The discovery of unknown crustal cracks on logging roads in the hills behind Arcata made geology a hot topic for students and other scientists working in the area. One of those drawn to a series of talks that Gary Carver gave in 1974 was Tom Collins, a geologist working for the U.S. Forest Service, based in Eureka at the Six Rivers National Forest office. When Collins saw slides of the “rhombohedral fractures” and heard Carver speculate about the relation between the faults in the hills and the big subduction zone offshore, he wanted to find out more about it.
Collins went exploring on his own. He knew about the Little Salmon fault, which had been partially mapped back in 1953 by a local geologist named Bud Ogle, and perhaps because it was the one closest to where he worked in Eureka, Collins decided to have a closer look. Across Highway 101 from the nuclear power plant, he wandered into a recently excavated sand quarry at the base of Humboldt Hill. There he discovered, completely by accident, more of those rhombohedral fractures that Gary Carver had talked about in his lectures.
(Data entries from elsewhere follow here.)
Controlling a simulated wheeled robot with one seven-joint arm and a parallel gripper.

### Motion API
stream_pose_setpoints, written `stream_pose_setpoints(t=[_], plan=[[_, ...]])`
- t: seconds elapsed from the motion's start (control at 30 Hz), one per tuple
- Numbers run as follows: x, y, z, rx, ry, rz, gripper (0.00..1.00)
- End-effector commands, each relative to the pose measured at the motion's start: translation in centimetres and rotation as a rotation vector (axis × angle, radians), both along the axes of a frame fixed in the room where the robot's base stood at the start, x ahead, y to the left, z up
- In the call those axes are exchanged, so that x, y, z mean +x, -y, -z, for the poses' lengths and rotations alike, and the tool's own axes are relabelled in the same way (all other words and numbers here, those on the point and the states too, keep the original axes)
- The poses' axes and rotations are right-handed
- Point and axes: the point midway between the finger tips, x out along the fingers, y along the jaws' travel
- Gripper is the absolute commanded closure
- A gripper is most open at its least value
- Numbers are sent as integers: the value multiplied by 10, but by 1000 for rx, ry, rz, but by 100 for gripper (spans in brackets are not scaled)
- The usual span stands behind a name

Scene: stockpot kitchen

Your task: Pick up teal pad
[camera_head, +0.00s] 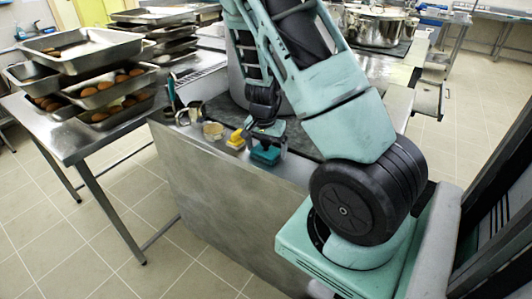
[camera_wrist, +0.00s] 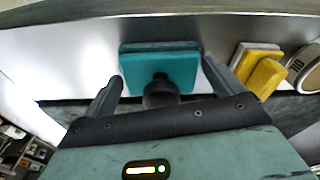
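The teal pad (camera_head: 267,154) lies on the metal counter near its front edge in the head view. In the wrist view the teal pad (camera_wrist: 160,66) is a flat block with a dark round knob facing me. My gripper (camera_wrist: 161,80) is open, with one finger to the left and one to the right of the pad. I cannot tell whether either finger touches it. In the head view my gripper (camera_head: 268,136) is just above the pad and partly hides it.
A yellow sponge (camera_head: 236,139) sits close to the left of the pad in the head view, and shows at right in the wrist view (camera_wrist: 262,72). Stacked trays (camera_head: 83,50) fill the left table.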

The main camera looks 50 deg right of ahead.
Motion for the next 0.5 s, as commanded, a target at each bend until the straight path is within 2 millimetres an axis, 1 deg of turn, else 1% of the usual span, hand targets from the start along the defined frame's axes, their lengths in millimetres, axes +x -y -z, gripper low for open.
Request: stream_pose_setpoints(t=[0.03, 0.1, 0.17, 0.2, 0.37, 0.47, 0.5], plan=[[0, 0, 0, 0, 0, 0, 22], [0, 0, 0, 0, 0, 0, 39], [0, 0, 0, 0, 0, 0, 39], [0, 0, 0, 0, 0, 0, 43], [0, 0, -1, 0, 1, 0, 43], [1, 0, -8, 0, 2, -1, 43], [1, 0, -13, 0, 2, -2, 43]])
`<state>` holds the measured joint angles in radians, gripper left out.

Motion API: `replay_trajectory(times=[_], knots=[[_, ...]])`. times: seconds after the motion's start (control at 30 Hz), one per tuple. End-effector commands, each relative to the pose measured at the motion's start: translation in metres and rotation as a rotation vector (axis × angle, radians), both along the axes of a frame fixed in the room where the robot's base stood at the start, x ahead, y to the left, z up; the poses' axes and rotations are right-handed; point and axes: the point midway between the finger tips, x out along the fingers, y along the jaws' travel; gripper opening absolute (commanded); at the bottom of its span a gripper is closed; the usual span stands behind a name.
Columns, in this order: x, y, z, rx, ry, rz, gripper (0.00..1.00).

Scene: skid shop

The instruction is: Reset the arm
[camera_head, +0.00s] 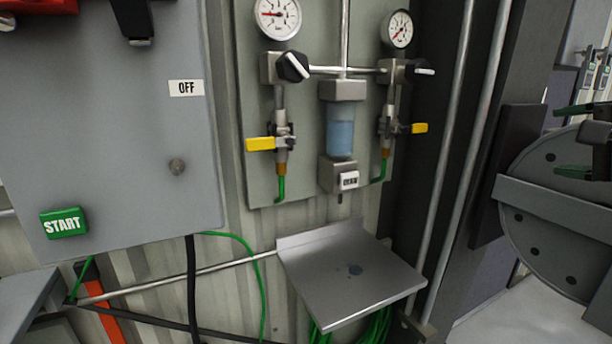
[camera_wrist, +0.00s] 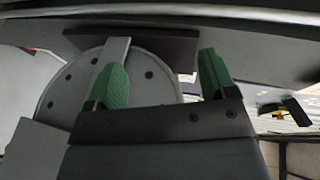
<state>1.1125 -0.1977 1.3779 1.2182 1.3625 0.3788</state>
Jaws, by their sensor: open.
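My gripper (camera_head: 558,141) shows at the right edge of the head view, with its two green fingers apart, one above the other, pointing left. It lies in front of a round grey flange with bolt holes (camera_head: 545,240). In the wrist view my gripper (camera_wrist: 163,76) is open and nothing is between its fingers. The round flange (camera_wrist: 62,95) is behind the left finger there. Most of my arm is outside the head view.
A grey control box (camera_head: 110,120) with a green START button (camera_head: 64,223) is at left. A panel (camera_head: 258,185) carries gauges (camera_head: 278,16), yellow-handled valves (camera_head: 260,144) and a blue-filled bowl (camera_head: 340,135). A metal shelf (camera_head: 320,280) juts out below. Vertical pipes (camera_head: 458,130) stand right of the panel.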

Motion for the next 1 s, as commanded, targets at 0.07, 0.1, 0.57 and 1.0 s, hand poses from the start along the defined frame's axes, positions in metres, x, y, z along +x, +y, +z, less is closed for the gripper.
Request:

A day or two later Collins phoned Carver who agreed to join him at the sand pit for a quick recon. “We recognized the Little Salmon fault extended further north than Ogle had mapped,” said Carver. Here again “young material” had been torn, meaning the shockwaves that had caused those distinctive fractures had occurred not so long ago in geological time. Even more worrisome, it looked like the crack probably continued right underneath the highway and onto the 143-acre (58 ha) site where PG&E had built the Humboldt Bay reactor.
So Collins wrote up his discovery and, as a concerned citizen, sent it to the Nuclear Regulatory Commission (the new name for the Atomic Energy Commission) in Washington. It was the first in a long and increasingly political chain of events that galvanized local antinuclear activists who had formed the Redwood Alliance to do battle with PG&E. It also, as an unintended consequence, accelerated the scientific research that would finally confirm the true nature of the Cascadia Subduction Zone.
 
A magnitude 5.2 earthquake shook the town of Ferndale on June 7, 1975, causing repeat damage to a town that had barely survived the pounding of 1906. The shockwaves also hit Humboldt Bay to the north of Ferndale, and in the aftermath fresh cracks were discovered in the concrete pavement of the road leading into the nuclear reactor site. A team of engineers from the University of California at Berkeley was called out to study the “ground motions and structural response” at the power station. The concrete caisson, with walls four feet (1.3 m) thick and an outside diameter of 60 feet (18.3 m), dug 85 feet (26 m) into the ground, appeared to be okay. But PG&E decided to err on the side of caution and ordered a thorough examination just in case.
The Berkeley report confirmed that there had been no significant damage to the reactor. The summary page, however, spoke volumes. “The regulatory requirements led to an
adequate but not excessively conservative
margin of safety based on the motions recorded in this event”
(my emphasis). In other words, PG&E had followed all the rules and nothing bad had happened this time, but if there was any chance of larger earthquakes, then all bets were off.
Roughly a year later, in July 1976, when the reactor was shut down for routine refueling, the seismic safety questions were red-flagged by the Nuclear Regulatory Commission. The NRC decided to keep the plant closed until the Little Salmon fault and the new system of fractures discovered by Gary Carver and Tom Stephens could be checked and the seismic hazard issues dealt with.
PG&E hired several consulting firms to conduct field studies to find out whether any of the faults were still active. A sixteen-station array of seismographs was installed in the surrounding mountains and along the northern California coast to get a more detailed picture of all the tectonic motion. In addition, the NRC decided to send its own team of scientists into the field to follow up on the work done by Carver and Stephens.
They created a timeline of earthquakes in the region. With backhoes they dug trenches across the Little Salmon and Mad River faults for close-up looks at where and how often the various layers of soil and rock below ground had been torn apart. Taking samples of woody debris, dead plants, and the remains of tiny sea creatures contained in the layers disrupted by quakes, they used radiocarbon dating to figure out when the ruptures had happened.
In the fall of 1980 the geologists concluded that the Little Salmon fault was indeed active and that it probably ran underneath or very close beside the reactor. The bottom line according to Woodward-Clyde Consultants, hired by PG&E, was that the seismic issues could be dealt with but the job would be neither cheap nor easy.